Below, the abstract of the invention referencing the embodiments of the device (10, 20, 40 and 50) and of the means for mechanically coupling the device to a satellite (310, 320, 330, 340', 340", 350, 360), respectively depicted in Figures 2, 3, 13 and 15.
The present invention relates to a device (10, 20, 40, 50) for coupling with a space satellite (20', 20") before the latter is launched for the purpose of re-orbiting said satellite and/or returning it to Earth. The device comprises. means for controlling the device (10, 20, 40, 50); propulsion means operatively connected with the control means; means for receiving control signals operatively connected with the control means; means for electrically powering the device (10, 20, 40, 50); means (310, 320, 330, 340', 340", 350, 360) for mechanically coupling the device (10, 20, 40, 50) with said satellite (20', 20") before the latter is launched. The propulsion means are enabled by the control means on receipt of control signals for de- orbiting the satellite (20', 20") and transferring it to a given orbit. [Abstract of the invention taken for the same family patent WO2013011073A1]
Notes
(1) High Geostationary Earth Orbits (GEO), also called equatorial orbits, are at a distance of about 22000 miles from the Earth’s equator. Objects traveling on GSOs, orbit around the Earth at the same speed as the Earth’s sidereal rotation, which means that from Earth, geostationary objects appear as though they are not moving.
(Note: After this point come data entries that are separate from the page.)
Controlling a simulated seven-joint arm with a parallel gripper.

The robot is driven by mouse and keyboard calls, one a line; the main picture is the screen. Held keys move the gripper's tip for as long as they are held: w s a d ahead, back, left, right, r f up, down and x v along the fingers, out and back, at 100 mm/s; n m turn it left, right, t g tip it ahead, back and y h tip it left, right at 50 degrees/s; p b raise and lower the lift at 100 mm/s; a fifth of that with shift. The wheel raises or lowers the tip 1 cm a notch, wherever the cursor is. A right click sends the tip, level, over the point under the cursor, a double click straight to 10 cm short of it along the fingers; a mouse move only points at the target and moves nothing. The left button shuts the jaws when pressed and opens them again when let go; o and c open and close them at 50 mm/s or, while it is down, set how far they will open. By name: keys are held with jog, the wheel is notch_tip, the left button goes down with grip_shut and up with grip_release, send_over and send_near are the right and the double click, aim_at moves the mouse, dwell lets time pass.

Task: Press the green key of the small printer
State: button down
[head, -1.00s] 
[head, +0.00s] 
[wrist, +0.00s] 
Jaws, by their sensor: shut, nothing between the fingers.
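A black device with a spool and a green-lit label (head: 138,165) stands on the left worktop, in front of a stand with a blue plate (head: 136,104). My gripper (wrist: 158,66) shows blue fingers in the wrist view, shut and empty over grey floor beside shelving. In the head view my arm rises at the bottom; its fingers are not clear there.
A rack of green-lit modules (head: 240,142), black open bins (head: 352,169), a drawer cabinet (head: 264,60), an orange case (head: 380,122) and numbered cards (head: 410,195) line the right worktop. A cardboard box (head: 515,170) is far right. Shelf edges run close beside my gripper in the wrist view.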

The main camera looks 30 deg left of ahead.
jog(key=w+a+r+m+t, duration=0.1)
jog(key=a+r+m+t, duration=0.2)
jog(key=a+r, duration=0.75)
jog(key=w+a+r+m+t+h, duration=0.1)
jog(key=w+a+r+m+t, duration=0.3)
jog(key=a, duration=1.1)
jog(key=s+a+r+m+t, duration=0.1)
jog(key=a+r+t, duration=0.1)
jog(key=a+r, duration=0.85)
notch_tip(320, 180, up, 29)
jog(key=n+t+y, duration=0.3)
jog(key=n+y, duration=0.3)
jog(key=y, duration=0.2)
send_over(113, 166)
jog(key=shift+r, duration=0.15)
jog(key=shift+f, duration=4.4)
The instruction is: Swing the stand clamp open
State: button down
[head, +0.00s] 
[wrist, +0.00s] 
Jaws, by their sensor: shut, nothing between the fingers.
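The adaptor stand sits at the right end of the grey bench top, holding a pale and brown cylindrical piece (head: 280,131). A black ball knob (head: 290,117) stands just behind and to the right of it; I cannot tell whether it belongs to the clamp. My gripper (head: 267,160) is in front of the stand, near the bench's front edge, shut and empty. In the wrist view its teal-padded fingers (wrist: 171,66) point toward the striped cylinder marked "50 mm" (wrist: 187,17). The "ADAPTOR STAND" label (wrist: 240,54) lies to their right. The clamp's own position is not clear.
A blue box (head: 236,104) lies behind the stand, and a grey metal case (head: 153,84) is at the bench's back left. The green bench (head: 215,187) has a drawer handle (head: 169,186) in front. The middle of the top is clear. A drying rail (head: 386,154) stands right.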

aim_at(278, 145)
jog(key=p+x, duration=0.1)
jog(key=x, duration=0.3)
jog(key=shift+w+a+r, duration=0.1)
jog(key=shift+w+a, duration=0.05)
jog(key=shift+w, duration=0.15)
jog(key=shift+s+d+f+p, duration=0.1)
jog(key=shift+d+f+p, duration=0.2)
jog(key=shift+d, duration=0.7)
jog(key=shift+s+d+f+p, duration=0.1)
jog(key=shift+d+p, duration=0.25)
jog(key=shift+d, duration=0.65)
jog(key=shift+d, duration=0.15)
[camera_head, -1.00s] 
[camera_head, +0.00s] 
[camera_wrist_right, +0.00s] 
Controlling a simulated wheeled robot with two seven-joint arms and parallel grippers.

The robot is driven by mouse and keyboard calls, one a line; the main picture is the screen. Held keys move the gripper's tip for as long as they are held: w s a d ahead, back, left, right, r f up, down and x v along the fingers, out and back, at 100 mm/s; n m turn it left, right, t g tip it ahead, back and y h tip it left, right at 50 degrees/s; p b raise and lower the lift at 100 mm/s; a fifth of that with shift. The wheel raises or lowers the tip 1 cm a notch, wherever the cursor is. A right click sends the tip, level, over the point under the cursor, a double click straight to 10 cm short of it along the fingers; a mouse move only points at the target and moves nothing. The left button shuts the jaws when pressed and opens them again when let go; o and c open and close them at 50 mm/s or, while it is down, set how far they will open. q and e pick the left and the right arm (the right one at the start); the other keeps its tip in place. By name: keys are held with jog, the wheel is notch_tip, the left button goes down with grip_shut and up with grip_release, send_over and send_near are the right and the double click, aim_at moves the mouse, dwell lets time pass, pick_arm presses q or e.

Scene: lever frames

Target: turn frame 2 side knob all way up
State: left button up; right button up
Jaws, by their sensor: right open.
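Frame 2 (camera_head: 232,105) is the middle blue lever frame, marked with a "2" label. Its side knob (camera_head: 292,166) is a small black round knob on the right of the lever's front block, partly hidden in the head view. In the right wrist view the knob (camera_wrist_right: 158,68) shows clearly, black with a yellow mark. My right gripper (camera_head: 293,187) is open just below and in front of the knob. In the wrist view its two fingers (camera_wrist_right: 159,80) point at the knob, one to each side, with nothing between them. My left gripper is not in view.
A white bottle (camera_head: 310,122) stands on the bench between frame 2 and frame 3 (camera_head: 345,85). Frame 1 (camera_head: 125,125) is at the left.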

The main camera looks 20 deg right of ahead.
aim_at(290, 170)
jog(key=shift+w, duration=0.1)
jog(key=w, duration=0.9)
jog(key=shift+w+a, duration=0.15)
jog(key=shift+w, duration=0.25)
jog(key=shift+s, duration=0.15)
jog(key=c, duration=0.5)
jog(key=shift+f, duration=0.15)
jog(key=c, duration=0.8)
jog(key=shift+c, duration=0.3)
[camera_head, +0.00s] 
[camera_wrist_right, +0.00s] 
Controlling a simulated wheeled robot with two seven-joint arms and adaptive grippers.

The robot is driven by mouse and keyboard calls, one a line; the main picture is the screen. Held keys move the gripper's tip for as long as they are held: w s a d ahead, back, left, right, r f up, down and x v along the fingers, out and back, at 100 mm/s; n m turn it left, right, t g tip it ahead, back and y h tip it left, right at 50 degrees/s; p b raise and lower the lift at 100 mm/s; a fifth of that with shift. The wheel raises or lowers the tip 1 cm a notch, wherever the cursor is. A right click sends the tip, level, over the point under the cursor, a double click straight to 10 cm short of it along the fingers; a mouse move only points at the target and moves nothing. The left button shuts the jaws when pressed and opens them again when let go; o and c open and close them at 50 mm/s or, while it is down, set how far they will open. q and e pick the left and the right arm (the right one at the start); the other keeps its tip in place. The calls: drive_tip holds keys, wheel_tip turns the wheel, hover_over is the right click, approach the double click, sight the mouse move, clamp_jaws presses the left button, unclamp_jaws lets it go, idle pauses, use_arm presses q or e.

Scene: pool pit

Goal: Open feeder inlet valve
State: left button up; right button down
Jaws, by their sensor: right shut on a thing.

(2) Medium Earth Orbits (MEO) are at a distance of about 6200 miles from the Earth’s surface. For example, GPS satellites orbit at a distance of about 11000 miles from the Earth’s surface.
(3) The distance of Low Earth Orbits (LEO) is between 125 and 1250 miles from the Earth’s surface. Most satellites operate on low orbit, including the International Space Station. (ISS). It takes about 90 minutes for a low-orbiting object to complete an orbit.